What is required » Restate word for word the lines that begin the listing and end with the line holding "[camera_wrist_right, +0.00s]".

Entries »
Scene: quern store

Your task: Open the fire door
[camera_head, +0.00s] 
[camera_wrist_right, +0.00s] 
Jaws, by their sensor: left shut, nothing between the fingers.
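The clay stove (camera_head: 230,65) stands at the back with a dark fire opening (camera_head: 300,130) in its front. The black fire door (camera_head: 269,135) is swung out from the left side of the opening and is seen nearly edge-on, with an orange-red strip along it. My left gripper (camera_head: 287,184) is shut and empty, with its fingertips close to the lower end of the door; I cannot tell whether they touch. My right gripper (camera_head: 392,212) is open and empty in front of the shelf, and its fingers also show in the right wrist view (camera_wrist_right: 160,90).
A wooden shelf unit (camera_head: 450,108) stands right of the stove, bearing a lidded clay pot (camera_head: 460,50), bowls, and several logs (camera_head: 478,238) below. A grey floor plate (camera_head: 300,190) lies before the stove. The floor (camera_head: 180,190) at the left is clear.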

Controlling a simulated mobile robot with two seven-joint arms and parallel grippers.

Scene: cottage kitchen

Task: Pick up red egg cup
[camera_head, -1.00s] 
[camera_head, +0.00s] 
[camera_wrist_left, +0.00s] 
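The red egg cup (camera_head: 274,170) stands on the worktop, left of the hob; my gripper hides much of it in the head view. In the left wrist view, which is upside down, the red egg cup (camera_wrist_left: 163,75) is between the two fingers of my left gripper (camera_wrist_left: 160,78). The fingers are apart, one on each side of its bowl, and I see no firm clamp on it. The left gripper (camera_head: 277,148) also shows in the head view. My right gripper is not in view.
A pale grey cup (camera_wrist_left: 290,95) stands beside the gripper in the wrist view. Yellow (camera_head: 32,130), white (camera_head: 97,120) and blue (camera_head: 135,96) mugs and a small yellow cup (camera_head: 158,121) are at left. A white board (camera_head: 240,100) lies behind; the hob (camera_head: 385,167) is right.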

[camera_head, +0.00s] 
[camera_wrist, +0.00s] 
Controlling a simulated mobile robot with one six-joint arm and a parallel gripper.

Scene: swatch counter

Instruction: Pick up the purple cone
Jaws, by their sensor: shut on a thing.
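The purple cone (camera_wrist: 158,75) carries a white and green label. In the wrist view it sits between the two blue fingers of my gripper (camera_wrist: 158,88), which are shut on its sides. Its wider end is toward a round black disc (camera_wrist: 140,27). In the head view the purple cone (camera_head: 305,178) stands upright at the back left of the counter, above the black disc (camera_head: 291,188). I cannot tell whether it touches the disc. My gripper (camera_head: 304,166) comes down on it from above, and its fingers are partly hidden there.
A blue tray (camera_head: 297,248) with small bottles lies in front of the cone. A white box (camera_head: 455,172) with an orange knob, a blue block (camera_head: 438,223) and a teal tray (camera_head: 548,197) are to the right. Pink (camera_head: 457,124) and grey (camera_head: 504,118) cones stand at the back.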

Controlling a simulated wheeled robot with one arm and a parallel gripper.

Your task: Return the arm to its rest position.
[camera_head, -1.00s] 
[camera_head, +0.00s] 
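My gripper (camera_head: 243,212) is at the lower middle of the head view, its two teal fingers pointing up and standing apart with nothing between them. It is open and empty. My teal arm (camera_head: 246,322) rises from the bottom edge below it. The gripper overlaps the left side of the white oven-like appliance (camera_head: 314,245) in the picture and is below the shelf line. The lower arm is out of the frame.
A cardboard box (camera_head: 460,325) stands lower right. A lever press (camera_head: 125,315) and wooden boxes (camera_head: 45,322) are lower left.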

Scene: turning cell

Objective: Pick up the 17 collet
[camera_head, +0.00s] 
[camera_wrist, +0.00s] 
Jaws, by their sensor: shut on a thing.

Finished task »
Scene: quern store

Your task: Open the fire door
[camera_head, +0.00s] 
[camera_wrist_right, +0.00s] 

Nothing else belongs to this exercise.